Inspector general: Labor Dept. must do more to protect whistleblowers

The Labor Department has not done enough to protect whistleblowers inside its Occupational Safety and Health Administration from retaliation by their superiors, a new report by the department’s Office of the Inspector General found.

The report said the safety administration was lax in training agency employees on the rules regarding whistleblowers and was slow to investigate cases and report the findings to the appropriate authorities.

“OSHA did not adequately … communicate the violations alleged by whistleblowers internally to OSHA’s enforcement units or externally to other federal agencies with jurisdiction to investigate the allegations,” the inspector general said in a report completed Wednesday and released Friday.

Various federal rules, most notably the 1989 Whistleblower Protection Act, are meant to protect people inside agencies from retaliation if they go outside the regular chain of command to report violations of established procedures or abusives of authority. OSHA officials are subject to 22 such rules.

The inspector general report found that there had been 9,151 complaints from whistleblowers within OSHA between Oct. 1, 2012, and March 3, 2014, of which 4,475 were classified as investigations. These investigations took an average of 238 days to complete, an increase of 88 days from 2010, the report found. And even when investigations were completed, the correct people were often not alerted.
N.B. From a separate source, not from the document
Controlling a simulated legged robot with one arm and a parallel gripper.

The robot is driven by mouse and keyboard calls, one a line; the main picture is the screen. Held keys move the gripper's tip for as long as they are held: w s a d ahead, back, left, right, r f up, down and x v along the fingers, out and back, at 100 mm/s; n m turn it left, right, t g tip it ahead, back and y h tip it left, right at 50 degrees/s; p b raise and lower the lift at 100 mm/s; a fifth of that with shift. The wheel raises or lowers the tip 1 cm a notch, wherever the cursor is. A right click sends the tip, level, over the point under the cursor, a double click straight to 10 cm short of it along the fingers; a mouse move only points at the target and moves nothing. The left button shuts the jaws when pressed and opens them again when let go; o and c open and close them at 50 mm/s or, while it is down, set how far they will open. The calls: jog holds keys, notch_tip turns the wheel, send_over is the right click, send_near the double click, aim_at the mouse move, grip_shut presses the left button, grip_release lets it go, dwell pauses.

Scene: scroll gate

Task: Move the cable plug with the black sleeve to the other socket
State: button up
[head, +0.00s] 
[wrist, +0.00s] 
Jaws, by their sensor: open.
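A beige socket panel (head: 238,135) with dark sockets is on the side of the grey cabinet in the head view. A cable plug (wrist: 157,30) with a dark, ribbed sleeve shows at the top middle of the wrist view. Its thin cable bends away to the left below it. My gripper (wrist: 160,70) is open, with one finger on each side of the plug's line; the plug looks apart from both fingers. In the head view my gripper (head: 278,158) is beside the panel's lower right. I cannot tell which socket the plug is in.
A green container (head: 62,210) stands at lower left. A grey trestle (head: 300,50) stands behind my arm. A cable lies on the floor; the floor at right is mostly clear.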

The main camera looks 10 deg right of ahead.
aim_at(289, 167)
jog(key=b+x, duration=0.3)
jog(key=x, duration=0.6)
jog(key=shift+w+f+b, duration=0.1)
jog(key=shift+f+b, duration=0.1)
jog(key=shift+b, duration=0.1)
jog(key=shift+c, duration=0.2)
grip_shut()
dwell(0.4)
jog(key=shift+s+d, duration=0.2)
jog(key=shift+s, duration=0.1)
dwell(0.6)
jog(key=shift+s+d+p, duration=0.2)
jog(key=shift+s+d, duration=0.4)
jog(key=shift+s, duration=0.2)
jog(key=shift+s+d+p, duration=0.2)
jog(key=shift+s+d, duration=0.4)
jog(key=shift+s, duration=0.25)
“This failure of notification occurred because OSHA did not establish a formal process and did not develop working relationships with agencies tasked with enforcement duties,” the report said.

The review also found that the manual for addressing whistleblowers had not been updated to include the five most recent statutes. The report concluded by pushing the administration to update to its manual and training procedures as well as to develop a formal process for alerting other agencies.

Assistant Secretary of Labor for Occupational Safety and Health David Michaels took exception to the report, saying in his official response that the report’s findings were “inaccurate or unsupported.”

“In some cases there appears to be confusion in how the OIG has interpreted OSHA’s policies, procedures and practices resulting in cases being misidentified as deficient,” Michaels said in his official response.